Our obsession with the cost of advisors and policy consultancy is misguided. This expenditure costs thousands. Individual councils spend hundreds of millions. We suffer when right of centre councils invest too little in policy research. No council is an island entire of itself; each is part of the main. Even the best Conservative councils are not immune to the national political pendulum. They are part of a broader Conservative movement which sinks or swims together. Investing in policy development helps Conservative parties in opposition to fight back. It helps our councils retain power.
Without investment, policy changes can be poorly implemented or piecemeal. Suffolk County Council created a big picture vision of how to change their council. They did not invest in the external policy oversight that might have informed them how to implement this plan. They did not identify and manage the political risks.

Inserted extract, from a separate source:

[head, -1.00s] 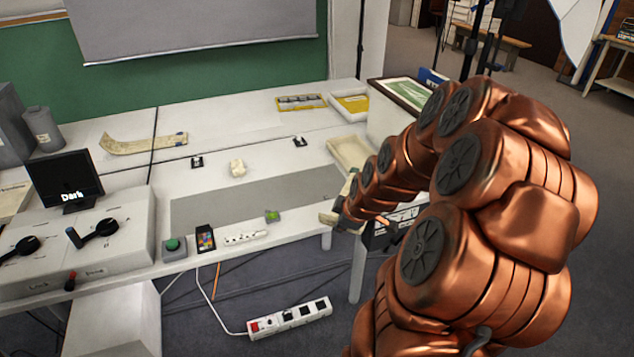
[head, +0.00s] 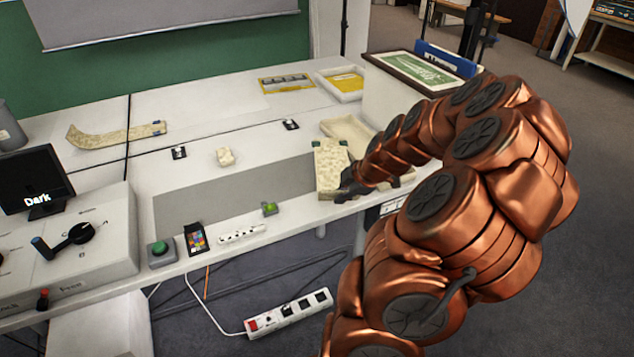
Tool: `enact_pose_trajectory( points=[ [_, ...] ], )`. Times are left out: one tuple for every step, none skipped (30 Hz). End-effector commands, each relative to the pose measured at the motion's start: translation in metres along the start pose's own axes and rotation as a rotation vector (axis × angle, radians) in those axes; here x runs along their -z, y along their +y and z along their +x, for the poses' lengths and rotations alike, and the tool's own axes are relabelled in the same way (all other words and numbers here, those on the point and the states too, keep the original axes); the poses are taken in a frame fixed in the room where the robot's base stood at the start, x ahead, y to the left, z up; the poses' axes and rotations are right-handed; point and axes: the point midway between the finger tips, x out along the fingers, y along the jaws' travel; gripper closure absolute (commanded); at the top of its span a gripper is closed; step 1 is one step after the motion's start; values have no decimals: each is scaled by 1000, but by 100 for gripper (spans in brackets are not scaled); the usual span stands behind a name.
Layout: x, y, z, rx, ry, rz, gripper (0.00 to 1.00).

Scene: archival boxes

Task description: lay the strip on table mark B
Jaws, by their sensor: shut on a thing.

Suffolk could have bitten the bullet and invested a few hundred thousand into appropriate policy support early on. Instead they launched their big picture vision seemingly unprepared for people to ask practical questions about how this would work. The vision fell apart. Political pressure resulted in the resignation of the Chief Executive and the council leader, their replacement, and a U-turn on the proposed policy changes.
Left wing politicians understand the need to nurture their research base. Left leaning policy bodies are granted public contracts that support these organisations continued existence and expansion. Left of centre councils, trade unions and their allies in the charitable and voluntary sectors are investing heavily in a narrative that spending cuts inevitably lead to worse services. Each report they produce helps build this campaign. The level of investment and their long term commitment delivers dividends.
Many of their politically correct causes have been achieved over time. In the 1980’s the Conservatives mocked ‘loony Labour’ councils that advocated such things as legal discrimination against white males, restrictions on freedoms of speech and religion, multiculturalism and the establishment of parallel societies among ethnic minorities and the promotion of one parent and same sex parent households. Left of centre councils, trade unions and quasi charities devoted considerable resources to achieve these aims.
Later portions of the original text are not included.